#### Given exercise:
Take every line from the listing below that contains "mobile".

#### Dataset rows:
--- BEGIN ---

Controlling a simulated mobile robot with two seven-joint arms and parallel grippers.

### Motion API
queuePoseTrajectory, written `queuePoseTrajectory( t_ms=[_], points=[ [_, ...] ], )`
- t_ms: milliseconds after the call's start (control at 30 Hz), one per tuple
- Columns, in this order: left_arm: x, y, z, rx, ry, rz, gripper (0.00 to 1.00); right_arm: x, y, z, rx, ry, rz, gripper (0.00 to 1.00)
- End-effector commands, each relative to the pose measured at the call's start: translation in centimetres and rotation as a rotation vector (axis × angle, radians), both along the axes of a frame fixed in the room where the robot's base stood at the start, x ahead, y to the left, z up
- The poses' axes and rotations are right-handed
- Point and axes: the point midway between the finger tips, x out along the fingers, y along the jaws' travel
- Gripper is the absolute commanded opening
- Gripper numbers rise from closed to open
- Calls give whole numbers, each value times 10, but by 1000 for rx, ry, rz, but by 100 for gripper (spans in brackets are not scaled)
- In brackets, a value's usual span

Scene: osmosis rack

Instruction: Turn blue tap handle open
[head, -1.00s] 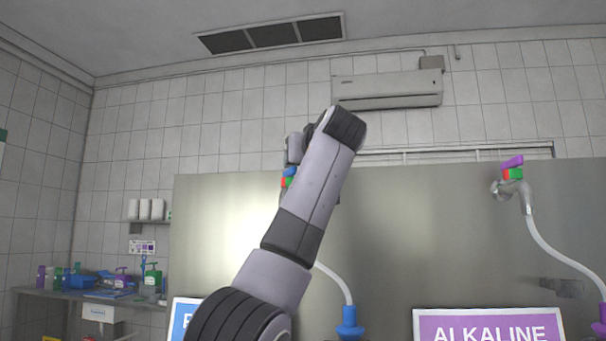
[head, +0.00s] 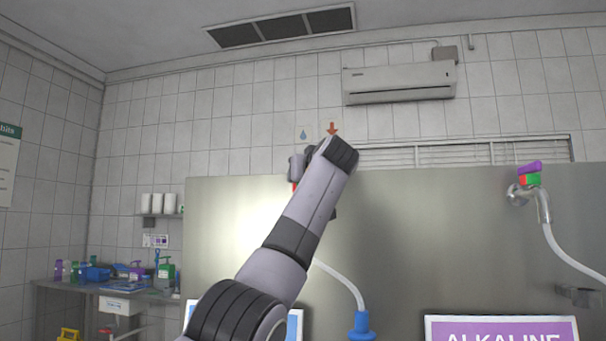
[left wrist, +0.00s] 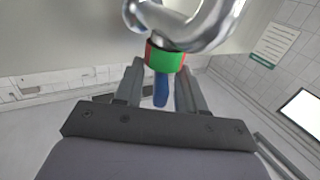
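In the left wrist view the blue tap handle (left wrist: 161,90) lies between the two fingers of my left gripper (left wrist: 160,82). The fingers are apart, with a narrow gap visible on each side of the handle. The handle joins a green and red collar (left wrist: 166,58) on the curved metal tap (left wrist: 195,30). In the head view my left arm covers most of this tap, and only a bit of its red collar (head: 294,187) shows. My right gripper is in neither view.
A second tap with a purple handle (head: 528,168) stands on the right of the metal panel (head: 420,230). A white hose with a blue fitting (head: 361,325) hangs below the arm. A purple ALKALINE sign (head: 500,331) is at lower right. A cluttered bench stands at left.

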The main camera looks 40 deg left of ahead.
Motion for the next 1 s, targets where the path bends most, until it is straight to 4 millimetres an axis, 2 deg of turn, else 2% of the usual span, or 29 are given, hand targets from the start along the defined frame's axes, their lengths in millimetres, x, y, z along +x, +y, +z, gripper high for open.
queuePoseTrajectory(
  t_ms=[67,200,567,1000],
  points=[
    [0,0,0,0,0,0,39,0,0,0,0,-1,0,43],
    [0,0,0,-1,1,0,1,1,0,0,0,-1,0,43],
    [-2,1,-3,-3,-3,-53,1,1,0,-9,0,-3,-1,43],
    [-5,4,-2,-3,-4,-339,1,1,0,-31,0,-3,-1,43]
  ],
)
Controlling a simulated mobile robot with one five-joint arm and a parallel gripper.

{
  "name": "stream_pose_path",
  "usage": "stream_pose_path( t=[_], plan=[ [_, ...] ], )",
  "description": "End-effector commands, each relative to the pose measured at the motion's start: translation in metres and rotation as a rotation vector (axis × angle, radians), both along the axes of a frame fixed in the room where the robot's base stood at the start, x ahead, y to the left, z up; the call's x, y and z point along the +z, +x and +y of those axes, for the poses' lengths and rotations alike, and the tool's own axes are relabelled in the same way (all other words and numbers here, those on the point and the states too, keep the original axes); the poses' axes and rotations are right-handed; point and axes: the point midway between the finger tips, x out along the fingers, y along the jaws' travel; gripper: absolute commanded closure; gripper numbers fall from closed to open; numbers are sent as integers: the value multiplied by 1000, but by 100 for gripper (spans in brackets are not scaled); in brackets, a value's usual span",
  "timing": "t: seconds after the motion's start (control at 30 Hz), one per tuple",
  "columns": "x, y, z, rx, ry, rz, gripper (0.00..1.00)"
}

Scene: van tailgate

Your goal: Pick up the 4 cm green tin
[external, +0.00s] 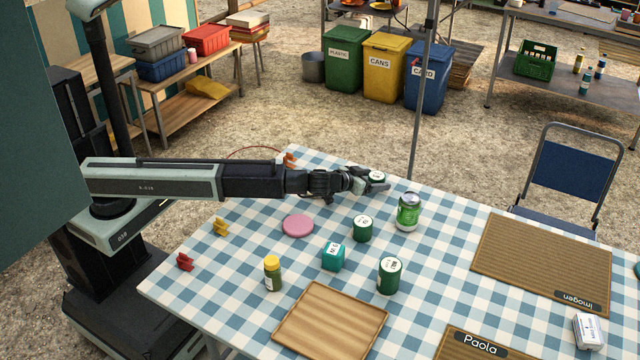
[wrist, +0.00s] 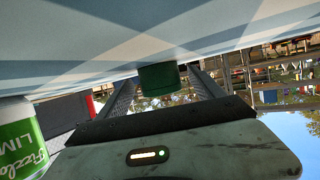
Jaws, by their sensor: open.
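A small dark green tin with a pale lid (external: 377,176) stands on the checked table at the tip of my gripper (external: 368,183), its near side partly hidden by the jaw. In the upside-down wrist view a green tin (wrist: 158,80) stands between the fingertips of my open gripper (wrist: 162,78). A visible gap separates it from the right finger; whether it touches the left one is unclear. Two other green tins stand on the table: a middle one (external: 362,229) and a taller one (external: 390,276). Their size markings are too small to read with certainty.
A lime drink can (external: 408,212) stands right of my gripper, also in the wrist view (wrist: 20,140). A pink disc (external: 298,226), a teal box (external: 333,257), a yellow-capped jar (external: 273,274) and a wooden tray (external: 331,322) lie nearer. A pole (external: 422,90) rises behind the table.

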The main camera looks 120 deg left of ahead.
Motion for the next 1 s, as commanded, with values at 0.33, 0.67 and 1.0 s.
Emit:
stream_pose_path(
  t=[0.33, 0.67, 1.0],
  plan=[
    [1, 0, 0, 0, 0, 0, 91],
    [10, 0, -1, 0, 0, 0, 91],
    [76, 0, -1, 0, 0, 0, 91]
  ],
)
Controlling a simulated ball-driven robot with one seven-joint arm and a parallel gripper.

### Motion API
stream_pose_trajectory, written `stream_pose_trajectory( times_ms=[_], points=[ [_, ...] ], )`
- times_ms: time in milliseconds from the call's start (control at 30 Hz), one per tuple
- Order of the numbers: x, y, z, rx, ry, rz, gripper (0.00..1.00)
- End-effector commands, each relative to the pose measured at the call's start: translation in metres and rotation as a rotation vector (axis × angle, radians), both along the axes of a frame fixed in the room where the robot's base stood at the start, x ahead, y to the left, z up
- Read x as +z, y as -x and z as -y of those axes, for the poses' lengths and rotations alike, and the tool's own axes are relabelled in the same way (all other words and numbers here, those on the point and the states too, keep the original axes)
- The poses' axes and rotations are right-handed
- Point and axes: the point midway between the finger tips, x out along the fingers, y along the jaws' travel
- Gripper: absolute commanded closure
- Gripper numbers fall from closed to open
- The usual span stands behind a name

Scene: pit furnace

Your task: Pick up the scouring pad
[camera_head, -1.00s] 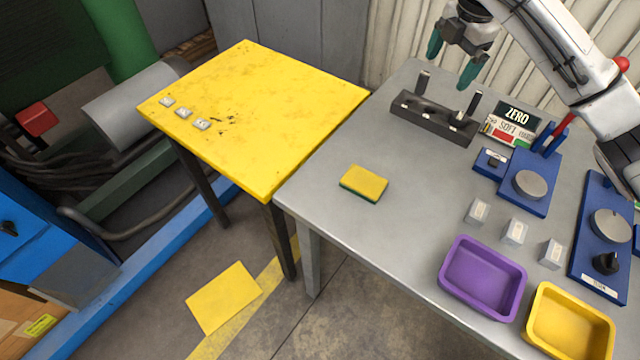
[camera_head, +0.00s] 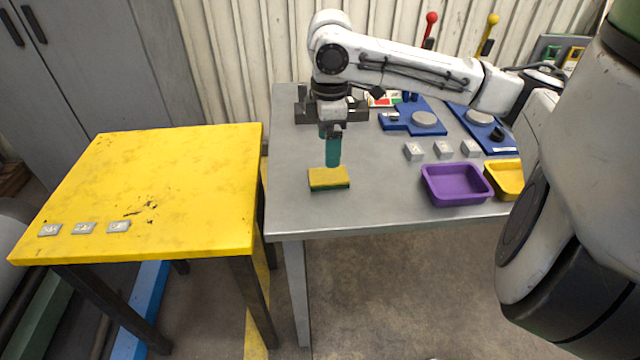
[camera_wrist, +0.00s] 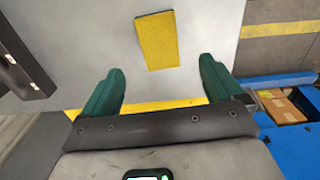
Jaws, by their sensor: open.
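The scouring pad (camera_head: 328,179), yellow on top with a green edge, lies flat on the grey table (camera_head: 290,205), near its left edge. My gripper (camera_head: 332,150) points down just behind and above the pad in the head view. In the wrist view the pad (camera_wrist: 157,40) lies beyond and between the two green fingertips of my gripper (camera_wrist: 160,78). The fingers are wide apart with nothing between them. The pad appears clear of both fingers.
A purple tray (camera_head: 456,184) and a yellow tray (camera_head: 506,178) stand right of the pad. Several small pale blocks (camera_head: 443,150) and blue panels (camera_head: 415,118) lie behind them. A dark holder (camera_head: 306,110) stands at the back. A yellow table (camera_head: 165,185) is on the left.

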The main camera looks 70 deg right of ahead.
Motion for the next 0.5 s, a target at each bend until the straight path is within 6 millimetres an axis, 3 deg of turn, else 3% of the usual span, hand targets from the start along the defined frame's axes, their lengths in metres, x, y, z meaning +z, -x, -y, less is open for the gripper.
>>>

--- END ---

#### Correct output:
Controlling a simulated mobile robot with two seven-joint arms and parallel grippers.
Controlling a simulated mobile robot with one five-joint arm and a parallel gripper.

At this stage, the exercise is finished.